▶ _Given exercise_:
Give back the full material, exactly as it reads.

▶ _Material_:
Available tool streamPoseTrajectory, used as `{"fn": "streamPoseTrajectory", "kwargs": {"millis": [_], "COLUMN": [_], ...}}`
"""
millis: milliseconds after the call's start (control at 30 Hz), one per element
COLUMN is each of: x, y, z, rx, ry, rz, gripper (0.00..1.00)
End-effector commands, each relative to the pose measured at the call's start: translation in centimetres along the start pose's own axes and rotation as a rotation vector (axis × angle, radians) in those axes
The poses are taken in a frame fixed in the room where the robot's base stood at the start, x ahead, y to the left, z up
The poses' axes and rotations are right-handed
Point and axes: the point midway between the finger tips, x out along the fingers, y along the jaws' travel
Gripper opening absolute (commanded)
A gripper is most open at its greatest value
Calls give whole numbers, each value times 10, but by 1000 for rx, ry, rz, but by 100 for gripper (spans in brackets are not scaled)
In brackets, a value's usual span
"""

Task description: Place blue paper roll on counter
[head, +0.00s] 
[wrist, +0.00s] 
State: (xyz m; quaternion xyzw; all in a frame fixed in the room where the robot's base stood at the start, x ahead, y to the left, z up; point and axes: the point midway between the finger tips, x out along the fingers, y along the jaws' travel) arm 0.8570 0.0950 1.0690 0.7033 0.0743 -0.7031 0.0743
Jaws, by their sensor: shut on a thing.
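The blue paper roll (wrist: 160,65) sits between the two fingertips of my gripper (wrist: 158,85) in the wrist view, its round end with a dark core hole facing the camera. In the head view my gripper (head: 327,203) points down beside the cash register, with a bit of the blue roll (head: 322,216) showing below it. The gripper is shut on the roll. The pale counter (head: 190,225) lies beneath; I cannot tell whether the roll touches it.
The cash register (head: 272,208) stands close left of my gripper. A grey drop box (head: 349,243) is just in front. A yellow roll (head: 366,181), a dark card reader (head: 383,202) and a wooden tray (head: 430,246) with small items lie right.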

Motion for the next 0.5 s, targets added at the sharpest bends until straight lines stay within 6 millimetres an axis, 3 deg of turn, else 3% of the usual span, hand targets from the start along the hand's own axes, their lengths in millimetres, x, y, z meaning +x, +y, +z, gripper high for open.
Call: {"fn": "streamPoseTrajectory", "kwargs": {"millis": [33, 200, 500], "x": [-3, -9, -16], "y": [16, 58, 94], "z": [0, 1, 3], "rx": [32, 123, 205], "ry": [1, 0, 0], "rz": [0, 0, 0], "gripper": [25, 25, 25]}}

▶ _Output for this exercise_:
Available tool streamPoseTrajectory, used as `{"fn": "streamPoseTrajectory", "kwargs": {"millis": [_], "COLUMN": [_], ...}}`
"""
millis: milliseconds after the call's start (control at 30 Hz), one per element
COLUMN is each of: x, y, z, rx, ry, rz, gripper (0.00..1.00)
End-effector commands, each relative to the pose measured at the call's start: translation in centimetres along the start pose's own axes and rotation as a rotation vector (axis × angle, radians) in those axes
The poses are taken in a frame fixed in the room where the robot's base stood at the start, x ahead, y to the left, z up
The poses' axes and rotations are right-handed
Point and axes: the point midway between the finger tips, x out along the fingers, y along the jaws' travel
Gripper opening absolute (commanded)
A gripper is most open at its greatest value
Calls give whole numbers, each value times 10, but by 1000 for rx, ry, rz, but by 100 for gripper (spans in brackets are not scaled)
In brackets, a value's usual span
"""

Task description: Place blue paper roll on counter
[head, +0.00s] 
[wrist, +0.00s] 
State: (xyz m; quaternion xyzw; all in a frame fixed in the room where the robot's base stood at the start, x ahead, y to the left, z up; point and axes: the point midway between the finger tips, x out along the fingers, y along the jaws' travel) arm 0.8570 0.0950 1.0690 0.7033 0.0743 -0.7031 0.0743
Jaws, by their sensor: shut on a thing.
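The blue paper roll (wrist: 160,65) sits between the two fingertips of my gripper (wrist: 158,85) in the wrist view, its round end with a dark core hole facing the camera. In the head view my gripper (head: 327,203) points down beside the cash register, with a bit of the blue roll (head: 322,216) showing below it. The gripper is shut on the roll. The pale counter (head: 190,225) lies beneath; I cannot tell whether the roll touches it.
The cash register (head: 272,208) stands close left of my gripper. A grey drop box (head: 349,243) is just in front. A yellow roll (head: 366,181), a dark card reader (head: 383,202) and a wooden tray (head: 430,246) with small items lie right.

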Motion for the next 0.5 s, targets added at the sharpest bends until straight lines stay within 6 millimetres an axis, 3 deg of turn, else 3% of the usual span, hand targets from the start along the hand's own axes, their lengths in millimetres, x, y, z meaning +x, +y, +z, gripper high for open.
Call: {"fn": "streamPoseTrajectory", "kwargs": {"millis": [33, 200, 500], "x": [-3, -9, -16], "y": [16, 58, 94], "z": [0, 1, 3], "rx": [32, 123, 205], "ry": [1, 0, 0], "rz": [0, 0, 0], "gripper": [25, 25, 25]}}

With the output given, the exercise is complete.